The detractors were many, and they saw this coming long before many of us. I was very excited for this design when it first came out, because it was a big 5-seater back when my family had just added a fifth. It looked like a great personal travel machine. I even registered for an account on homebuiltairplanes.com to engage in some discussion about it. My contention then was, it's basically a Velocity, how hard could it be to screw up?

Turns out it could be very easy to screw up. Along the way plenty of people were making note of the design's critical flaws and even Mueller's two test pilots quit, presumably over similar concerns about its airworthiness. For me, I knew the thing was toast when the engine, with its massive turbos and re-drive, weighed in at over eight hundred pounds. That was the watershed moment for me. Lots of car engines with reduction drives are flying happily in airplanes, but goodness, that is just far too heavy to be in an airplane of that size. He was claiming 351 horsepower; for that kind of power Continental offers up a really nice Jet-A burning diesel with 300 horsepower and a two hundred pound weight savings. Or, one could ditch the kerosene idea altogether and slap on a nice TSIO-550, save a couple years of development and build time, and, oh yeah, three hundred pounds. 

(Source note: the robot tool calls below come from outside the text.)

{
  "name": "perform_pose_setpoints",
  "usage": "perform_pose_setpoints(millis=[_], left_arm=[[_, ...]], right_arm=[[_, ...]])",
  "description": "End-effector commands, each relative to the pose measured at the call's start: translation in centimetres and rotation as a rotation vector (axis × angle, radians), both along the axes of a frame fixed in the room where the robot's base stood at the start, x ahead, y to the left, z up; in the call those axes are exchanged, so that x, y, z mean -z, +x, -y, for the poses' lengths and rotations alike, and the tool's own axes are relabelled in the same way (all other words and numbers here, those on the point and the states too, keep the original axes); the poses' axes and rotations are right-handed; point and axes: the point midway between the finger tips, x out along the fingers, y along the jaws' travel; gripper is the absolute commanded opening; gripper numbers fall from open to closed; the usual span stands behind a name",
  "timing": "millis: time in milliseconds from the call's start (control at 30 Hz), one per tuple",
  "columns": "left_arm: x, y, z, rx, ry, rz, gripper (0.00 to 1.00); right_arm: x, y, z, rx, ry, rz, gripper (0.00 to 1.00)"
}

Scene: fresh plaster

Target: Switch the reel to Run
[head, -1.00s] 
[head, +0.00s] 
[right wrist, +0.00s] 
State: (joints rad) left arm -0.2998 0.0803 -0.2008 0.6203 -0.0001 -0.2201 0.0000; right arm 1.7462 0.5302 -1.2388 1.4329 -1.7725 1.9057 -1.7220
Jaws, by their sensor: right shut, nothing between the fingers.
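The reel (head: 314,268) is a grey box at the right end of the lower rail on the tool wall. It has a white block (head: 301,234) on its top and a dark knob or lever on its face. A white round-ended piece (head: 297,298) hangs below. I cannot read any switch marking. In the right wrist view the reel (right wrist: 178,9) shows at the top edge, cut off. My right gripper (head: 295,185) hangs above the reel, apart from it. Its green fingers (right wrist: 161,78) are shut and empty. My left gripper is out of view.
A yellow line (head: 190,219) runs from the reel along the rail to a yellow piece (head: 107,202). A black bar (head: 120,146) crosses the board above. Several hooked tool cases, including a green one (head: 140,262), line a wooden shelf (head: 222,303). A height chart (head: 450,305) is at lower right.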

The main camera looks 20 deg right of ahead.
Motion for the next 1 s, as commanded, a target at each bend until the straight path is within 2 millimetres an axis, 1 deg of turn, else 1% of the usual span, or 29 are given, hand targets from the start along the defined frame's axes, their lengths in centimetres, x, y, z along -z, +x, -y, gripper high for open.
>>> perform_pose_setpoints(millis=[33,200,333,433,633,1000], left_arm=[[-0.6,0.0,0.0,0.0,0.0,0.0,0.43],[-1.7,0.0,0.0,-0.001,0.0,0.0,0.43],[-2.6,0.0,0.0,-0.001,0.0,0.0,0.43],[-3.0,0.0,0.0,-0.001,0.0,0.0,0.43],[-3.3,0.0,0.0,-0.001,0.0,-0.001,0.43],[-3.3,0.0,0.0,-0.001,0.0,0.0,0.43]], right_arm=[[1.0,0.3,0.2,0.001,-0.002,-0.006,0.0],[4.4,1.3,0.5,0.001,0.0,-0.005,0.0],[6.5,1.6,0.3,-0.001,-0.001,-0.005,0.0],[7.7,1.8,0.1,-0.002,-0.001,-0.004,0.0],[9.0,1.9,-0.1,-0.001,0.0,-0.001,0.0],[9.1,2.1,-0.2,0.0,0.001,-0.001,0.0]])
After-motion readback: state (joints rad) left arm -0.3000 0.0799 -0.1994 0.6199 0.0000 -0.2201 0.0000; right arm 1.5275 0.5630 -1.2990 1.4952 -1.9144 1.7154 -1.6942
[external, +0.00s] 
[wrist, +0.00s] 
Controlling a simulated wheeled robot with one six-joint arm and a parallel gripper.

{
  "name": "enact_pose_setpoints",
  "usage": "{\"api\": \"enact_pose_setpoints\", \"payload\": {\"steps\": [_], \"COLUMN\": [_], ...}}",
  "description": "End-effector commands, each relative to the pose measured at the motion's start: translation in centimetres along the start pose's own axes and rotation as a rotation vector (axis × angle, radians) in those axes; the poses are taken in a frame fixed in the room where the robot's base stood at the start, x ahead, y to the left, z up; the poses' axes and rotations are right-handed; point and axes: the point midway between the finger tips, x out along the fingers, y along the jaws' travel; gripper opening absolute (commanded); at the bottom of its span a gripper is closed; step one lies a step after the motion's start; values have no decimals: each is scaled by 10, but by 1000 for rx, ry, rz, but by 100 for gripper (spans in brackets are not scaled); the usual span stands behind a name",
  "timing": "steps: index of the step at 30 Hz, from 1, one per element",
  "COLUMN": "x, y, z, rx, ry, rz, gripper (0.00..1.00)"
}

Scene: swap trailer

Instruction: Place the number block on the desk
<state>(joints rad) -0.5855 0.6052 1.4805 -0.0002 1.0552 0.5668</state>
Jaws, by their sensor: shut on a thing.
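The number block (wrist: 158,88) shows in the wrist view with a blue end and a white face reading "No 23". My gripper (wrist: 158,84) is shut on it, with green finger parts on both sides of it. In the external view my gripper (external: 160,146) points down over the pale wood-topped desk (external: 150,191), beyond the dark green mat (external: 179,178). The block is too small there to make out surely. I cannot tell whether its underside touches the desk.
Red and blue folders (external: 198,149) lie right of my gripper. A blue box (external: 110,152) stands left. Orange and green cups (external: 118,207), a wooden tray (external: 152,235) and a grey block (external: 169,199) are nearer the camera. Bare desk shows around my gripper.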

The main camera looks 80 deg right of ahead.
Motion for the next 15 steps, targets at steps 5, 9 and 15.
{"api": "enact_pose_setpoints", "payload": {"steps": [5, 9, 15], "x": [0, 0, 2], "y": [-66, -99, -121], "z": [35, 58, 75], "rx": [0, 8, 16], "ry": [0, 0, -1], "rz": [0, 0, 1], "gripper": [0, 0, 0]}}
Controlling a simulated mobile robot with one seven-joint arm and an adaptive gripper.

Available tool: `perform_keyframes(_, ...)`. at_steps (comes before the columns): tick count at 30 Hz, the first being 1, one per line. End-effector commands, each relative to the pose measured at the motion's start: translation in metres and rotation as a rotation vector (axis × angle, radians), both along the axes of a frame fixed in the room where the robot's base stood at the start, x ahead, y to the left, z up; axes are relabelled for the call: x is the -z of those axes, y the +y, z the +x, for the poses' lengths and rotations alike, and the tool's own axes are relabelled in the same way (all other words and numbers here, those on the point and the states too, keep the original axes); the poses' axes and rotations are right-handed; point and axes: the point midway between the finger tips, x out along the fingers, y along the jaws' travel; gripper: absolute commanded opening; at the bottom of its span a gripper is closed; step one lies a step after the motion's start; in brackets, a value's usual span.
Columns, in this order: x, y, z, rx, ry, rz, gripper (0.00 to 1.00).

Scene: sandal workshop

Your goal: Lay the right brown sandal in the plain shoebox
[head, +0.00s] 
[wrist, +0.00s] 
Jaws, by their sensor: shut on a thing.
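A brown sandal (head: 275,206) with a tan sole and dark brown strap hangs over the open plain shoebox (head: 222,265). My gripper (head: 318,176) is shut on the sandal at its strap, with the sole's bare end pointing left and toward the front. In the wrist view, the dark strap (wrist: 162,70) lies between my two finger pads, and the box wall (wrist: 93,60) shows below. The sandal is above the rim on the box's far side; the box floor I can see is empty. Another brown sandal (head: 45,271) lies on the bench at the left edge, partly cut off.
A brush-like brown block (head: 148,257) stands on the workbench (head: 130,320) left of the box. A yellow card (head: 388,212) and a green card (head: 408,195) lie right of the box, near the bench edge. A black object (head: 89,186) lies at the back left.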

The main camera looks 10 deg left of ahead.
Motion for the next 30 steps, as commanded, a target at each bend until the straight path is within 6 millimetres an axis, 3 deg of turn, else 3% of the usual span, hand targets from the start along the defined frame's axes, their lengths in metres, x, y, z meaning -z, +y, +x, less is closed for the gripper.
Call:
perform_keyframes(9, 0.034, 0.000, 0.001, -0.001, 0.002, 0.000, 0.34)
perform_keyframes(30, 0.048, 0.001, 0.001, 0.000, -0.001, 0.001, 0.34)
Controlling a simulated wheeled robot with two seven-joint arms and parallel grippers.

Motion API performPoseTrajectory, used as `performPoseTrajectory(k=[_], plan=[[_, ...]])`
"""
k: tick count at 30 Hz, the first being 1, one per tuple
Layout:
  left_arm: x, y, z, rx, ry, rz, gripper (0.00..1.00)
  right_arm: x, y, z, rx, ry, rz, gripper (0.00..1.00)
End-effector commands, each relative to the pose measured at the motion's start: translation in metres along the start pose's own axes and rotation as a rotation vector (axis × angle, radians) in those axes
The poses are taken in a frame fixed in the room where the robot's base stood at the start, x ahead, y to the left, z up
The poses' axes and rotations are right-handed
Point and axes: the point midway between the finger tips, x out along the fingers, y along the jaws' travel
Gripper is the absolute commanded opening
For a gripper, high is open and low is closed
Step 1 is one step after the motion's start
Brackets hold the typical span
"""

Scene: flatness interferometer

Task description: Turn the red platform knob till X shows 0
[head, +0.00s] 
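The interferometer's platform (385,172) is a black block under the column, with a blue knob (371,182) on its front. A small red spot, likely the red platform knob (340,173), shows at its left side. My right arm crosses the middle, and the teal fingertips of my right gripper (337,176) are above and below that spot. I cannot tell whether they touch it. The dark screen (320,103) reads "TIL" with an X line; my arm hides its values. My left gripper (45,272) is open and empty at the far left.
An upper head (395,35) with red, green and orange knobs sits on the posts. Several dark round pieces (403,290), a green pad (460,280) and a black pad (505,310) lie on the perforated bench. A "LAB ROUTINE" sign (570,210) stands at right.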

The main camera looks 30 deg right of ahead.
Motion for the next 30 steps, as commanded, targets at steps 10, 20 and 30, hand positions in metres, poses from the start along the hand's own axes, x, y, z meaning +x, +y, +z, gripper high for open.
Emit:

The testing was also puzzling, and displayed Mueller's ignorance on many issues. I even wrote to him once after several taxi videos straight where he was fussing over the difference between the groundspeed readout on his handheld GPS and the IAS readout on his Garmin G3X. I honestly don't think he knew the difference.

Having never taken it much over 4000' MSL in testing, the baffling decision to fly almost coast-to-coast at one freaking thousand feet AGL in a twin-turbo monster is either indicative of a problem that he shouldn't have been flying with, or simply poor ADM. In an airplane that was supposed to cruise in pressurized comfort in the flight levels on 7 GPH, this is a sad whimper of an ending for this airplane. He is lucky to have come out alive.

I wish this wasn't just another dump-on-Peter-Mueller diatribe. Plenty have done that in videos and comments. In fact, there was something about his tenacity that I admired the whole way through. I am that kind of person--when someone says you'll never pull this off, my answer is usually "watch me." Even a really smart friend of mine invested in both the deposit and the very expensive jump-the-line investment "opportunity." He is an A&P with a lot of experience with composites. He was confident this thing would work, as were many others. I didn't have the heart to ask him much about it after the Raptor's flight testing began.

But people like me must face facts at various times, however. Some saw this coming for a long time, even if Peter never did. As usual, I am slower to make a judgement (or to catch on at all). I am sad to say that the final answer is in: a good idea has turned really, really bad.